## RECORDS SUPPLIED
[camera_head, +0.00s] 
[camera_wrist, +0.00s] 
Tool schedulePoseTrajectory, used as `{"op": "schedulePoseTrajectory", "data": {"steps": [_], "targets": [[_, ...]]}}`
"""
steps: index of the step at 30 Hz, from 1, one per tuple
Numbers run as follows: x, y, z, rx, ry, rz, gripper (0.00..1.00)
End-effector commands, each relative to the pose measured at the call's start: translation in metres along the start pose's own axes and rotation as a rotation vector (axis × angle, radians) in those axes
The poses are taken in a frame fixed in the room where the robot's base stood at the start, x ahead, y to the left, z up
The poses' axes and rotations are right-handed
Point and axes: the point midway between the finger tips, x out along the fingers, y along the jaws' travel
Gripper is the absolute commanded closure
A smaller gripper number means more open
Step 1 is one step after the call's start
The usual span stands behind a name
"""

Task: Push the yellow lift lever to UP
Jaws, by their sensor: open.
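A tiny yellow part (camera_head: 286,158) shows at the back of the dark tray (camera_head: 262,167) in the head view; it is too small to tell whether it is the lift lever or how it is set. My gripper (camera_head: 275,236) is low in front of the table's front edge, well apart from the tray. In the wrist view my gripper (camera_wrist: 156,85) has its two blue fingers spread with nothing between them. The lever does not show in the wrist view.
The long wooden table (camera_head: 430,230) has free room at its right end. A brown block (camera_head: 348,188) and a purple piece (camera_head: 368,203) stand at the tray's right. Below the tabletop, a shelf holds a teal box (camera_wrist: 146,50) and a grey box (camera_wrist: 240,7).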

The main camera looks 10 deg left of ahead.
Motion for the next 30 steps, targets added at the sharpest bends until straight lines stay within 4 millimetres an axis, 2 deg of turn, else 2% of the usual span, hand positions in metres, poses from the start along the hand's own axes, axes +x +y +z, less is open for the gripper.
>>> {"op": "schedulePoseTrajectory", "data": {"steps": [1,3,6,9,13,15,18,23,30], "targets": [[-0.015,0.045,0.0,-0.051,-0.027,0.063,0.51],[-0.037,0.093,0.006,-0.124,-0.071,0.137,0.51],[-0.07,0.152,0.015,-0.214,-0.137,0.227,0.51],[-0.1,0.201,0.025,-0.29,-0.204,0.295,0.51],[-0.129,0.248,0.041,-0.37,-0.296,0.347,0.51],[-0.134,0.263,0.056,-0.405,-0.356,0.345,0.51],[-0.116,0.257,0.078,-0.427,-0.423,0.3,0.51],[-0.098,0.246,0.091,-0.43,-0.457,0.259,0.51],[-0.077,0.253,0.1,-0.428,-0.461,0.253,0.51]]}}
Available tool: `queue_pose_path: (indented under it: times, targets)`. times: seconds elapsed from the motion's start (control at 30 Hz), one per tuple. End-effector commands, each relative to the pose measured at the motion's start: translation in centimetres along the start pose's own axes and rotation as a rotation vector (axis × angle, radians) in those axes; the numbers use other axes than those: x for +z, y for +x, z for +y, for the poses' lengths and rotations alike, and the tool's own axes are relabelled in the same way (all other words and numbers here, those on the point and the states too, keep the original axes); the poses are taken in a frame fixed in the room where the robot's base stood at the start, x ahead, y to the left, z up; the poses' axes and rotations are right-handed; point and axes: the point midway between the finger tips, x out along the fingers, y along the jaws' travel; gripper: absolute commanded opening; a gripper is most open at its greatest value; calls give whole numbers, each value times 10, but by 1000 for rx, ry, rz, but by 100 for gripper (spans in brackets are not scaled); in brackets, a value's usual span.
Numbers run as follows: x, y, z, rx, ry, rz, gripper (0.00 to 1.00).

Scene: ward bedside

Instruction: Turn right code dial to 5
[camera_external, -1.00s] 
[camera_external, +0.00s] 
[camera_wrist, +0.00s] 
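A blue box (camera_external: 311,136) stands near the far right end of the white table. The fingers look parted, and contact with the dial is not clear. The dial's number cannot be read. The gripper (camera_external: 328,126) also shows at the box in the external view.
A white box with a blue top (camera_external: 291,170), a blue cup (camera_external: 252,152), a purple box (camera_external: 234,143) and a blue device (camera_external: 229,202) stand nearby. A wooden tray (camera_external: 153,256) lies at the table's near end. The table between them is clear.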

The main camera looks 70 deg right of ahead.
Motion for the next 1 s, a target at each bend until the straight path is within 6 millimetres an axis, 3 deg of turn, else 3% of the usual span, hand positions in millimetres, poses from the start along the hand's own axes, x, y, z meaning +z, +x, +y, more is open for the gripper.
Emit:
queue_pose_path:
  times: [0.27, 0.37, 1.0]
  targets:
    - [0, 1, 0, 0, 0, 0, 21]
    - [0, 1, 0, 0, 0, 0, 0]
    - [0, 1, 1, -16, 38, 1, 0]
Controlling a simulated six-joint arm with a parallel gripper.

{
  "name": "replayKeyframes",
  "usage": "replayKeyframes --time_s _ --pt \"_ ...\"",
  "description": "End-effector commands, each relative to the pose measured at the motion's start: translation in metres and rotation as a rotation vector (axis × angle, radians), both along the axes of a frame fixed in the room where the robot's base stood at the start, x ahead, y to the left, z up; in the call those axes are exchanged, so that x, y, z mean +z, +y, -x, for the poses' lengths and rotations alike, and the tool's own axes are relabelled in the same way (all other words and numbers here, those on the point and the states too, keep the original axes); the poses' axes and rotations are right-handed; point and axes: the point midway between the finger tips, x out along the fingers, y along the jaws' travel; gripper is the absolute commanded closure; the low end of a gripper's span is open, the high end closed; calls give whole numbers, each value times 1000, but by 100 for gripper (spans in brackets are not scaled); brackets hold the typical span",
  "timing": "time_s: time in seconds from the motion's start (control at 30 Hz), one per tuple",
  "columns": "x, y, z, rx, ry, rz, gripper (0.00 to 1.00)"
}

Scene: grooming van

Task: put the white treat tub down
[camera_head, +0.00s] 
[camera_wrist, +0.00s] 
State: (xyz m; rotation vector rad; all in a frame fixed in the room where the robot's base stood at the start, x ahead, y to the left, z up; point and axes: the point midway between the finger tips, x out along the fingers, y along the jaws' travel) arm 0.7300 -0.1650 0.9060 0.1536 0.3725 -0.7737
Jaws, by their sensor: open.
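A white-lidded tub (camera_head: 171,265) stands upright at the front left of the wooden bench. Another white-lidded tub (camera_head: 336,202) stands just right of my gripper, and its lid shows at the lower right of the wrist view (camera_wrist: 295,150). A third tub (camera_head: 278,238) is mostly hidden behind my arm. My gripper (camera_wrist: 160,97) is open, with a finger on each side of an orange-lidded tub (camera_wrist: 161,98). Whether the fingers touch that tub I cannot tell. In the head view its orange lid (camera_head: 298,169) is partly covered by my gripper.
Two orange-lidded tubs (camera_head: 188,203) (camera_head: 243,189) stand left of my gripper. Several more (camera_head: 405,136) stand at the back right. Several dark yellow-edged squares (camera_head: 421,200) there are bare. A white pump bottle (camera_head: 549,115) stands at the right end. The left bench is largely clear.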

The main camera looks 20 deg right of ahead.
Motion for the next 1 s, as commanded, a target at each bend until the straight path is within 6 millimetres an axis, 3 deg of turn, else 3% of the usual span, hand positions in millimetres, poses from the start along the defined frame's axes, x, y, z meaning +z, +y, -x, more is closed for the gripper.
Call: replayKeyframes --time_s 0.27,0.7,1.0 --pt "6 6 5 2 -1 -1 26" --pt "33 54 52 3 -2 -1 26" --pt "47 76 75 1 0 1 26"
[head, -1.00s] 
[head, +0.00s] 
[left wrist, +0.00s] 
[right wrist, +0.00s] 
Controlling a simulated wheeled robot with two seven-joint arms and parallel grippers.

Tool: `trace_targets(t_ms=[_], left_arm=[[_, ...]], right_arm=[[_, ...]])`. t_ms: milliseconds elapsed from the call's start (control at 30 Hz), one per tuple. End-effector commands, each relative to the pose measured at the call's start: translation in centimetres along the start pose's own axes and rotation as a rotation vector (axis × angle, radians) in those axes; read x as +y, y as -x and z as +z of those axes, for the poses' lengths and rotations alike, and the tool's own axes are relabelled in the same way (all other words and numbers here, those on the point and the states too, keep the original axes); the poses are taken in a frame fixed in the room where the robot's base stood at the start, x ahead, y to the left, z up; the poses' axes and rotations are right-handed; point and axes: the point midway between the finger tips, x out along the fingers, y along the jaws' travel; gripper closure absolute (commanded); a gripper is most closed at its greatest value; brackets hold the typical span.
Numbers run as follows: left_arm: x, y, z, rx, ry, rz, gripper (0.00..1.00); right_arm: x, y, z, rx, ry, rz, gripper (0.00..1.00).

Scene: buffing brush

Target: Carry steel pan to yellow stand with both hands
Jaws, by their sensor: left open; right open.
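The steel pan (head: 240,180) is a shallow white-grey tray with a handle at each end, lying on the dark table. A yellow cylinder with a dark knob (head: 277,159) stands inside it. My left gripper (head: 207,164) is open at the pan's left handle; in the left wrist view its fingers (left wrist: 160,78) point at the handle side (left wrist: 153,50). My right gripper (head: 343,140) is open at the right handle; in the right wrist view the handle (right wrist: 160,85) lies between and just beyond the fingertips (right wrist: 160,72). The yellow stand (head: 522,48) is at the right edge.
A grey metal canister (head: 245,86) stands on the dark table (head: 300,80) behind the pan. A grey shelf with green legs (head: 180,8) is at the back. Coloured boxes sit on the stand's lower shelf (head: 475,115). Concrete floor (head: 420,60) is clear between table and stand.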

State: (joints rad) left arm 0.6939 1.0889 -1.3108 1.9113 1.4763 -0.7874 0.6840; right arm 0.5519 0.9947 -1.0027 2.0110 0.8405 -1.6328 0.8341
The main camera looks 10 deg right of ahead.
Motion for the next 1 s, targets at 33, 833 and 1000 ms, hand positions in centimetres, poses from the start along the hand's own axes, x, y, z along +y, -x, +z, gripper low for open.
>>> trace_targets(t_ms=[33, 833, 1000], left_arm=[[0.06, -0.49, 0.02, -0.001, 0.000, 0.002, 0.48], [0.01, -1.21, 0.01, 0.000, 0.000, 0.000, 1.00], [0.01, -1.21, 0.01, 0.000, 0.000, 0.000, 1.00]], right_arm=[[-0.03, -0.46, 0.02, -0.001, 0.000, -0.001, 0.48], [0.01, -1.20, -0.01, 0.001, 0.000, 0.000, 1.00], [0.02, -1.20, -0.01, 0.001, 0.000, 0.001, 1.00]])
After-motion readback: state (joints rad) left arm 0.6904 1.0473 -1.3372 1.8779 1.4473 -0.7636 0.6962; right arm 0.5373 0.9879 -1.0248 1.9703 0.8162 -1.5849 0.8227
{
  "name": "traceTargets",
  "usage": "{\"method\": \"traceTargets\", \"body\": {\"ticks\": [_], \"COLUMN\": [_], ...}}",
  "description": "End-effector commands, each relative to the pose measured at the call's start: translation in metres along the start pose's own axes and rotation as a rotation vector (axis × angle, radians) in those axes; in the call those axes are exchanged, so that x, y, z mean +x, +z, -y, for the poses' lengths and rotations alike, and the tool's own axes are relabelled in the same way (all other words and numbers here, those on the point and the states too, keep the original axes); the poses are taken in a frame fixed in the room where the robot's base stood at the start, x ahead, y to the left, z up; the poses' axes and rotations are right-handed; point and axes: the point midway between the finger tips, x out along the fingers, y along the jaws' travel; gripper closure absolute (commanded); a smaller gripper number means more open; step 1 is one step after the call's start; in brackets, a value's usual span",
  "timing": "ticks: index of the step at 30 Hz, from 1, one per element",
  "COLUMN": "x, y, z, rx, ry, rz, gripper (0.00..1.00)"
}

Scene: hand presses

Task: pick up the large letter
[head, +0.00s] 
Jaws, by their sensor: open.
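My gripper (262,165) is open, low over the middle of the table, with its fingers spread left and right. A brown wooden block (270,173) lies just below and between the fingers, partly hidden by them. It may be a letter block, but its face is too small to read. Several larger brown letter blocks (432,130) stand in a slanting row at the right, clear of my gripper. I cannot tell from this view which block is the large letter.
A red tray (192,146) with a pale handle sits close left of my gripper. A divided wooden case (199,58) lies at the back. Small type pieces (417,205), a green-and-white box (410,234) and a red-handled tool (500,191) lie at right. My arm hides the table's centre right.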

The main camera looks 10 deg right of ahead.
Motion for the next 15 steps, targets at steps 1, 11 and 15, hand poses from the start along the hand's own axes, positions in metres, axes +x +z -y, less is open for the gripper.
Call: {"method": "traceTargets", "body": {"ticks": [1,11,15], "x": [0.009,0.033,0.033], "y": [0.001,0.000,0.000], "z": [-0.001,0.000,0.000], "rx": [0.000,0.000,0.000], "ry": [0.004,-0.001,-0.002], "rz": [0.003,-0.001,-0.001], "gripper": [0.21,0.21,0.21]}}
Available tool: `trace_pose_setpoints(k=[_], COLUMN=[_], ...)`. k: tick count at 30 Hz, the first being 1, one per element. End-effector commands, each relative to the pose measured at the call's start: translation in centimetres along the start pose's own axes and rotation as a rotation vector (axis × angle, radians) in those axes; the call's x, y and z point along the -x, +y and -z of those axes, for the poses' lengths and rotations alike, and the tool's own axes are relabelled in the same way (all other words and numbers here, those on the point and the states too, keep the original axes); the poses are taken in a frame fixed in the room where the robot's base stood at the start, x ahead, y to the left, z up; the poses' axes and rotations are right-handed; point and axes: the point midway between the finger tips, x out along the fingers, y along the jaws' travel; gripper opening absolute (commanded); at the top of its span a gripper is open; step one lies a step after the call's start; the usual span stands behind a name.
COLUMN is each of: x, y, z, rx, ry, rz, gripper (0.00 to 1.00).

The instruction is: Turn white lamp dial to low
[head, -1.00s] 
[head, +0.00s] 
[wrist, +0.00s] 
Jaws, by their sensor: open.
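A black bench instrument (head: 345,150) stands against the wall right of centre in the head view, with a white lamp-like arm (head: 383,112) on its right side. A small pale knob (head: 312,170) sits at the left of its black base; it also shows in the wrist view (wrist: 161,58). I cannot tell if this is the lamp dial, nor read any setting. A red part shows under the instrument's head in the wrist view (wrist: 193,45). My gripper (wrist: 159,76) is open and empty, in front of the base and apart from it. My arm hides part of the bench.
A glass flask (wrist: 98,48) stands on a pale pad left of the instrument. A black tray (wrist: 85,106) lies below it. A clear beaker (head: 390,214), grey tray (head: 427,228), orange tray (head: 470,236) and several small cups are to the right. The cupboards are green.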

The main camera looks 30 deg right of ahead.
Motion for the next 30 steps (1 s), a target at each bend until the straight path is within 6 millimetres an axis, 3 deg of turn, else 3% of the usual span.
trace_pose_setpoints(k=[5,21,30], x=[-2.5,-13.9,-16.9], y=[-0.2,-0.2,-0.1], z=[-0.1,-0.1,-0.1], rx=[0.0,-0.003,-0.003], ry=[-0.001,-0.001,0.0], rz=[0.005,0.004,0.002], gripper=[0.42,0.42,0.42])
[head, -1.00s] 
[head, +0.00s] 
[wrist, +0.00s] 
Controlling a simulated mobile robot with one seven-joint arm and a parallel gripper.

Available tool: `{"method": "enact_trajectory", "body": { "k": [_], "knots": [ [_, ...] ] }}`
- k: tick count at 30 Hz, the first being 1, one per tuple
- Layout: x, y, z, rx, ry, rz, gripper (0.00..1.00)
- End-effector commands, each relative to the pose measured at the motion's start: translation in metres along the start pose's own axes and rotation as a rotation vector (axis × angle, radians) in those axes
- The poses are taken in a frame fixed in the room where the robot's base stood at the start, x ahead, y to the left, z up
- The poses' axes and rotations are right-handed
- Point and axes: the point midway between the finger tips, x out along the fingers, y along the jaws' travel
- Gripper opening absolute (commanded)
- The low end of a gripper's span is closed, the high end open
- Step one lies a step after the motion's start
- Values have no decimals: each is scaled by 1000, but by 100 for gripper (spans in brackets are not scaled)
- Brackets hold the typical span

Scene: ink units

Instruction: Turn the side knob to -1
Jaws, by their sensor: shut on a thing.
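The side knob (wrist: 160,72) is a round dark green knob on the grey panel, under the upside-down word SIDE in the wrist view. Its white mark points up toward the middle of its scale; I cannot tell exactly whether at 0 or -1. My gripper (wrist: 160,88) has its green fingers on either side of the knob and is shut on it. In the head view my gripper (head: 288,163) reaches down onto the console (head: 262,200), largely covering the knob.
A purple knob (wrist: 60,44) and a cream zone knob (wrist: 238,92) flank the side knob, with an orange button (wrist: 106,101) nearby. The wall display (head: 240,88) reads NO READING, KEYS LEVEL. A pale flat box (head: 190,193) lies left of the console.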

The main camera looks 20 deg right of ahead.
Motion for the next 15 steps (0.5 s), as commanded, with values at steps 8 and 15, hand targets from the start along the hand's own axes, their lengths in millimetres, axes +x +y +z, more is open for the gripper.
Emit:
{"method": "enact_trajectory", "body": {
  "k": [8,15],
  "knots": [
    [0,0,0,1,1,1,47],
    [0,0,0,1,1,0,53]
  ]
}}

## WHAT THE TASK ASKS
Gather all lines where the word "timing" appears.

## WRITTEN ANSWER
  "timing": "time_s: time in seconds from the motion's start (control at 30 Hz), one per tuple",
  "timing": "ticks: index of the step at 30 Hz, from 1, one per element",

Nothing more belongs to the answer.